In Maclean’s, Colby Cosh explains why the recent Auditor-General’s special report has been unusually newsworthy:
The fireworks that accompanied last week’s special report by Alberta Auditor-General Merwan Saher were, at first blush, a little mysterious. The A-G’s report into disgraced premier Alison Redford’s bizarre use of government aircraft had already been partially leaked, and did not contain much that had not already been reported. But it was greeted with remarkable excitement — broken down, line by line, on social media as if someone were tweeting the Dead Sea Scrolls.
Even a political commentator born in Social Credit Alberta needed a little time to realize why. It wasn’t that Redford and her daughter had been allowed to treat Alberta government aircraft like theme-park rides. It wasn’t that the premier had tried to build a secret downtown crash pad in a government building in the capital. It was that an independent officer of the Alberta legislature was pointing it all out, harshly, in plain English, with no fudge.
Such characters—departmental ombudsmen, freedom-of-information (FOI) commissioners, and the like—have usually been very tame creatures in Alberta, often doing more to make scandals disappear than they do to rectify them. (The Edmonton Journal observed in July that over the past 20 years, two-thirds of Alberta FOI requests for provincial records yielded no documents whatsoever.)

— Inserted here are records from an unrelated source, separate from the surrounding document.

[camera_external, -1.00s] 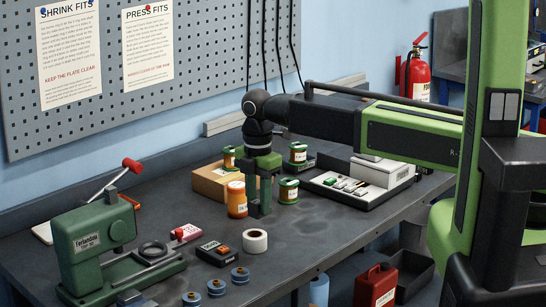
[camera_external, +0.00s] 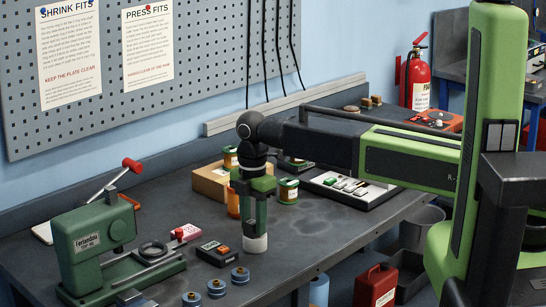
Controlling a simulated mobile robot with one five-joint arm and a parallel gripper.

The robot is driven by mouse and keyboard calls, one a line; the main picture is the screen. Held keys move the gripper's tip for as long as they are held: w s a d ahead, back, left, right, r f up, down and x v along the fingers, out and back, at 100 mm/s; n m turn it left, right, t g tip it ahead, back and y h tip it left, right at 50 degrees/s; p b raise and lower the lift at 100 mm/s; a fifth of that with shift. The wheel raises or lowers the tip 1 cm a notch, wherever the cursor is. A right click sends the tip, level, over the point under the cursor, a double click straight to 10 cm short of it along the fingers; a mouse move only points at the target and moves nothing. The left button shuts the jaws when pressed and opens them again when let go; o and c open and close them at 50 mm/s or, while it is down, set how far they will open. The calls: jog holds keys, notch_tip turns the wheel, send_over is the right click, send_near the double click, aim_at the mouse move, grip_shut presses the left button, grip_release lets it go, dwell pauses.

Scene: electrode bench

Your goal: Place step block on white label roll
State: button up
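The white label roll (camera_external: 256,244) stands on the bench top near the front edge. My gripper (camera_external: 255,231) points straight down over it, with its fingertips at or just above the roll's top, hiding the roll's hole. Whether they touch cannot be told. The fingers are close together, with a greyish patch between them. I cannot tell whether this is a held block or the bench showing through. I cannot make out the step block for certain in this view.
A dark box with an orange part (camera_external: 214,253) and several blue spools (camera_external: 240,275) are left of the roll. The green press (camera_external: 95,245) stands further left. An orange jar (camera_external: 233,203), a green-and-copper spool (camera_external: 288,190) and a cardboard box (camera_external: 210,180) are behind my gripper.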

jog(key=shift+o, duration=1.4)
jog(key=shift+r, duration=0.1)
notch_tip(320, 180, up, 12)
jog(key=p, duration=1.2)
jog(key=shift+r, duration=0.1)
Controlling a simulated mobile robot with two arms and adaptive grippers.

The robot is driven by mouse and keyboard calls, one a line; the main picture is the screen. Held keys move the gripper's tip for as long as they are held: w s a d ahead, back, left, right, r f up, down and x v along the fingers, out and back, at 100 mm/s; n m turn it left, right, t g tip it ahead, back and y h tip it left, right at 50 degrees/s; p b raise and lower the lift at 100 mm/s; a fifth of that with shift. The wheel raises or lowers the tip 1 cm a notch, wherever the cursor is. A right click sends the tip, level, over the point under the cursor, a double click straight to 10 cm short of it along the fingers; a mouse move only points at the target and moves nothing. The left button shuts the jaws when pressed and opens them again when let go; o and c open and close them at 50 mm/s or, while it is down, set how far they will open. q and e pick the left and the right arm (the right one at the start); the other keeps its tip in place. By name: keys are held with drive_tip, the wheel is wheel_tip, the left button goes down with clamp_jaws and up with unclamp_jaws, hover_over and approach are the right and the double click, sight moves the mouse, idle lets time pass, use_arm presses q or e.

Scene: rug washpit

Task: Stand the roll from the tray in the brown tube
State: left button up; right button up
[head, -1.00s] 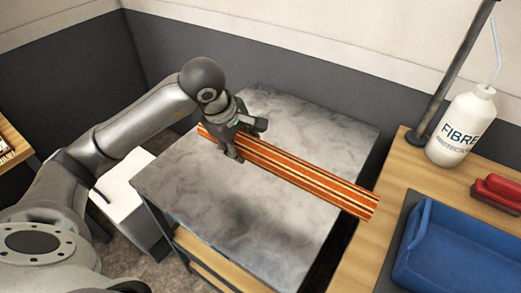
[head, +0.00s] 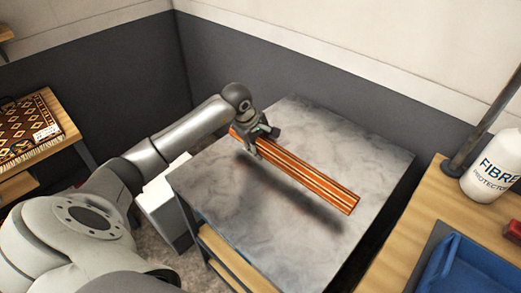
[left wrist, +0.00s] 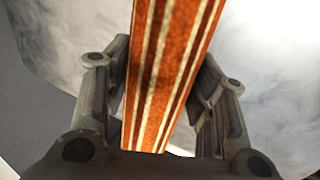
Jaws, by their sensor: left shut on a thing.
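The roll (head: 308,181) is long and straight, with orange, dark red and cream stripes. My left gripper (head: 257,148) is shut on it near its upper left end. The roll slopes down to the right in the head view, above the grey marbled table (head: 375,165), with a shadow beneath it. In the left wrist view the roll (left wrist: 170,70) runs between the two fingers. A blue tray (head: 470,272) shows partly at the lower right, and its inside is mostly cut off. I see no brown tube, and my right gripper is not in view.
A wooden bench (head: 405,240) stands right of the table, with a white FIBRE bottle (head: 492,168) and a dark pole (head: 480,140). A patterned rug (head: 35,130) lies on a wooden stand at the left. The table top around the roll is clear.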

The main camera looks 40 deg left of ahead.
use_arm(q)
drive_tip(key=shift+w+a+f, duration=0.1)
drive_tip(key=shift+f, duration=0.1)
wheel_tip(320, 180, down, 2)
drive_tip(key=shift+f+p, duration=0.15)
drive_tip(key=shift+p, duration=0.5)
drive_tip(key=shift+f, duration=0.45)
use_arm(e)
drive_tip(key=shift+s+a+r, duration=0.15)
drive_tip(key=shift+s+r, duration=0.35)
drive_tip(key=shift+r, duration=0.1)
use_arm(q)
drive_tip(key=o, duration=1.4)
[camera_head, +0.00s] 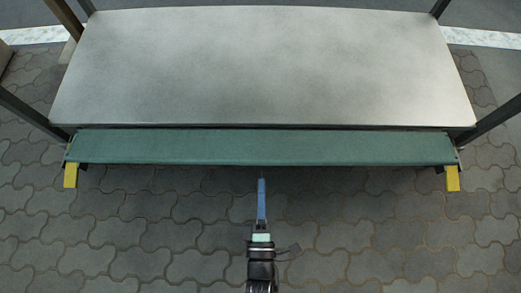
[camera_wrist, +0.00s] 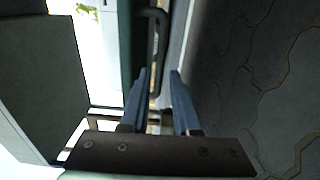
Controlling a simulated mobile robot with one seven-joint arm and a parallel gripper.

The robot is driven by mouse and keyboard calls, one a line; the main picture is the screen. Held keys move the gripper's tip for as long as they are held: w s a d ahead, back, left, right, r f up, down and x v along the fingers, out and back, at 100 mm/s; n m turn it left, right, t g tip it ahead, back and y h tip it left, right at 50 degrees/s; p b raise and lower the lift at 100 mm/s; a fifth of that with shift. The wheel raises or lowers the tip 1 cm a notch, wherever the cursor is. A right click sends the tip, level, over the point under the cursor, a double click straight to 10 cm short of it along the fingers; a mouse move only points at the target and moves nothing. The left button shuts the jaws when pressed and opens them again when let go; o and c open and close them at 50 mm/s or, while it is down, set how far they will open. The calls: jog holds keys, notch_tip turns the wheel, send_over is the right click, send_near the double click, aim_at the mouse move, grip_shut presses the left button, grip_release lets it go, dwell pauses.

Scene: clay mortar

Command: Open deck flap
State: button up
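The deck flap (camera_head: 260,147) is a long green panel along the front edge of the grey deck, with a yellow piece at each end. My gripper (camera_head: 261,182) is just in front of the middle of the flap's near edge, apart from it in the head view. A dark curved bar (camera_wrist: 161,35), like a handle, shows ahead of the fingertips beside a dark green panel edge. The head view does not show this bar.
The grey deck top (camera_head: 260,65) is bare. Dark posts (camera_head: 497,116) rise at its corners. Yellow pieces (camera_head: 70,176) (camera_head: 452,178) hang at the flap's ends. The paved ground (camera_head: 150,235) around my arm is clear.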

However, scandal or no scandal, it would be rash to predict a sudden end to the Alberta Progressive Conservatives no matter how much dirt is evident:
Alberta’s privileged classes thus have a sort of unspoken deal with the PCs, and it is this deal the PCs are counting on as they try to hustle Prentice to the podium in September. But the 2011 election results and the current polls show Albertans wondering whether Danielle Smith’s Wildrose Party could not manage things at least as competently as Ed Stelmach or as ethically as Alison Redford. The province’s labour markets remain tight, and oil prices are buoyant, but the treasury is borrowing. Young liberal urbanites who were stampeded into voting PC in 2011 will not be so easy to terrorize a second time.
In short, Alberta politics have never been more interesting. Yet it is worth remembering that both Stelmach and Redford won enormous election victories, and that the PCs have survived in power through a 150 per cent increase in the province’s population. Four decades’ work is not undone overnight.